With the core of, I took some effort redoing the leds in the eye. The old ones were shining through the core, and I did not like that. This time, I painted the leds and the mounting points in the core black. The leds no longer shine trough.

The old leds of the eye

What I need to do to an led to make it fit

Detailing the guns

The guns received some detailing. I wanted the ribs to be silver. Masking tape was used to mask the rest of the shells, and the ribs were painted silver.

Masked
Masked and painted
All done

Stickers

One of the last details were the stickers for the head covers. In some images of the turret, there is the text: “Live ammunition” and “Multi caliber hopper”. I wanted this on mine. I got my brother who owns a plotter to cut me these stickers. Fixing these to the cover gave me great joy.

Fancy stickers
5 more to go
Adding the black
2 covers completed
This sight made me very happy

Firmware and software

No pretty pictures of this one.

The firmware took way, WAY longer than expected, as per usual. The firmware takes care of everything that is on the turret except the speakers and the camera. It handles the movements, guns and eye. It also handles multiple layers of safety. There are circuits to cut power from everything in the turret. If a gun jams or has a runaway, it cuts power to the feeders. If the movement jams or goes out of bounds, the power is cut. The turret can now run without destroying itself. Does the firmware look good? The first bit does, the rest is a bit of a mess. As a wise person once told. Weeks of coding can save hours of planning.

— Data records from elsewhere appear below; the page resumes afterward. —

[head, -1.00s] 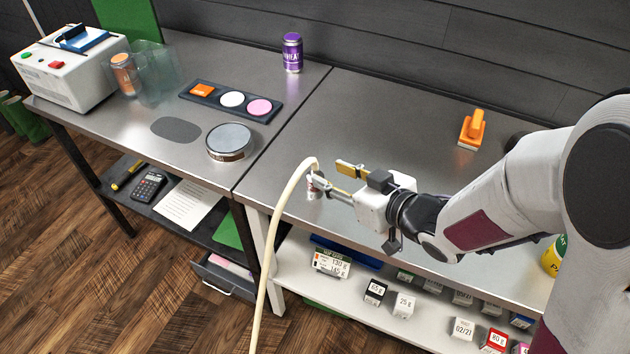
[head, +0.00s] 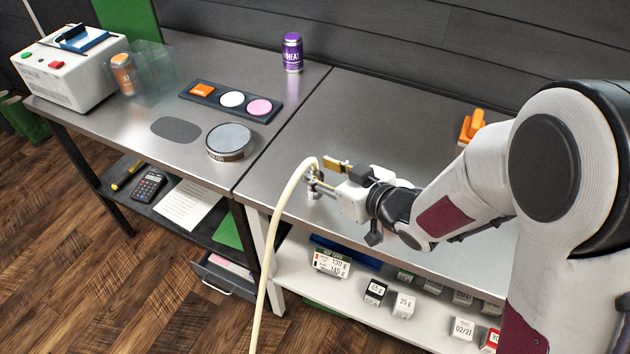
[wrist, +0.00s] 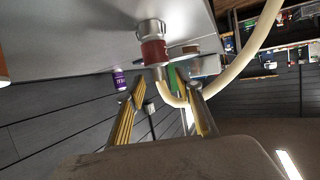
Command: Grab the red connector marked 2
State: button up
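A connector with a dark red band (wrist: 154,50) and metal ends shows in the wrist view, joined to a cream hose (wrist: 240,66). No number is readable on it. In the head view the connector sits at the hose end near the table's front edge, partly hidden by my fingers; the hose (head: 270,235) arches over the edge towards the floor. My gripper (head: 321,172) is open, with one yellow-padded finger on each side of the connector's line. In the wrist view the gripper (wrist: 160,84) has its fingertips near the connector's lower end; I cannot tell whether they touch.
A purple can (head: 292,53), a round tin (head: 229,141) and a dark tray (head: 218,98) stand on the left and back. An orange-handled tool (head: 470,127) lies right, partly behind my arm. Labelled boxes (head: 404,304) fill the shelf below. The tabletop behind my gripper is clear.

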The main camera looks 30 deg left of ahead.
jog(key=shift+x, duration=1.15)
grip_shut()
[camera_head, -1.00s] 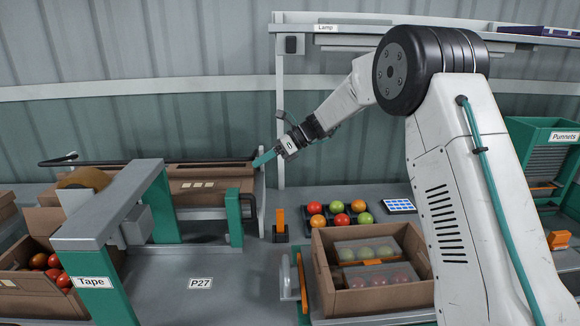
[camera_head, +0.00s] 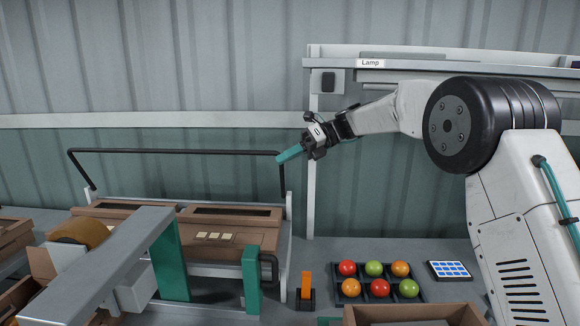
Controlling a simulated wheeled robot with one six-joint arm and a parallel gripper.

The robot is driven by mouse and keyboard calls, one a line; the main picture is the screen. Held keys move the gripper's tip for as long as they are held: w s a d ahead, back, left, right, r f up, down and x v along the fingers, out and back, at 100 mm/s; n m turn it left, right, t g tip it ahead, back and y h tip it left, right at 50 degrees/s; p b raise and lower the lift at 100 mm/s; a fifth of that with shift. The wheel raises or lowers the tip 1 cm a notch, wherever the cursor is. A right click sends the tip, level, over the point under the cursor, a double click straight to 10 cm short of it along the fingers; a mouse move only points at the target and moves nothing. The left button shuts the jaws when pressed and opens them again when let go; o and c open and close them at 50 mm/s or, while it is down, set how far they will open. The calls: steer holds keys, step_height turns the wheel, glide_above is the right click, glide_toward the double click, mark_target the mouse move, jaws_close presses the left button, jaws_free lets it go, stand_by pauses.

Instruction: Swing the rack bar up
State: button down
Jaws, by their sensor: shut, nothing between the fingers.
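The rack bar (camera_head: 170,151) is a thin black U-shaped bar. It stands raised above the back of a rack (camera_head: 290,222) of brown cartons, its long top rail level and its two side arms running down to the rack's ends. My gripper (camera_head: 281,158) is at the bar's right end, its teal fingers shut with nothing between them. The fingertips are at or very near the bar's right corner; I cannot tell whether they touch it.
A tape machine (camera_head: 118,258) with a grey beam stands in front of the rack. A tray of red, green and orange tomatoes (camera_head: 337,291) and a small keypad (camera_head: 449,271) lie to the right. A lamp shelf (camera_head: 430,72) runs above my forearm. The wall behind the bar is clear.

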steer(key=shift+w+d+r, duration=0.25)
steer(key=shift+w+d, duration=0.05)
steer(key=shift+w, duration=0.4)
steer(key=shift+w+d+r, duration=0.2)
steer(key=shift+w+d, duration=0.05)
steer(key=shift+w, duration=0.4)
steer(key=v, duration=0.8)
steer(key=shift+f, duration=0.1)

The software takes the camera image and figures out where a human is. It is actually not really finished, and I will tweak with it some more later, but for now it can move the turret and talk. Everything works, it just needs some more sophistication.

Finally done

And with that, the turret was done. I will not lie. This project took WAY longer than expected, and I already expected months. I am really happy with it though. It looks amazing and it works well enough that I am happy with it. The shells look amazing, the gun mechanisms now run reliably, and if anything goes wrong in the turret, power is simply cut.